Brauche ich morgen einen Regenschirm?

Das heißt, Kunden von A-Klasse und Sprinter (die 2. Baureihe mit MBUX) können ab Auslieferung ihrem Infotainment-System Befehle in natürlicher Sprache geben. Ein Einlernen ist überflüssig. "Navigiere mich ..." funktioniert genauso wie "Fahr' mich ..." und viele Andere Formulierungen. Das geht weit herunter ins Weiche: "Brauche ich morgen einen Regenschirm / Flip-Flops?" funktioniert genauso wie "Wie wird das Wetter morgen?". Die Erkennungsleistung war in meinem Test fabelhaft, wobei man die A-Klasse noch nicht fahren darf, weil sie noch nicht ganz fertig ist für die Auslieferung. Trotz drei quersprechender Menschen im Auto und Lüftung an müssen wir die Erkennungsleistung natürlich noch einmal getrennt mit Fahrgeräuschen beurteilen.
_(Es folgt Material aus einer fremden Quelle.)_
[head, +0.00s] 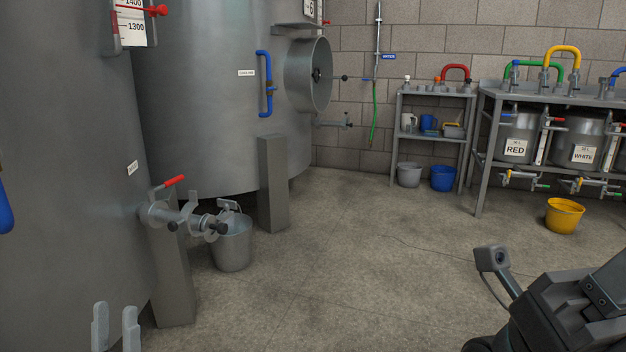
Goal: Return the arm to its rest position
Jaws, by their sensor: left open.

Vom Getesteten ausgehend bin ich jetzt schon sehr zuversichtlich.

Schlau genug

Was den meisten Mercedes-Lesern bereits bekannt sein dürfte: Das "Ok, Google" des Daimler-Konzerns heißt "Hey, Mercedes". Die Spracherkennung ist schlau genug, nur auf den Spruch zu reagieren, wenn danach eine bedeutungsschwangere Pause folgt. Grund: In Unterhaltungen in einem Mercedes taucht diese verbale Aktivierung sonst zu oft ungewollt auf. Das funktioniert so gut, dass auf der CES noch niemandem auffiel, dass auch "Hallo, Mercedes" oder auch nur "Mercedes?" mit Pause als Aktivierung erkannt werden.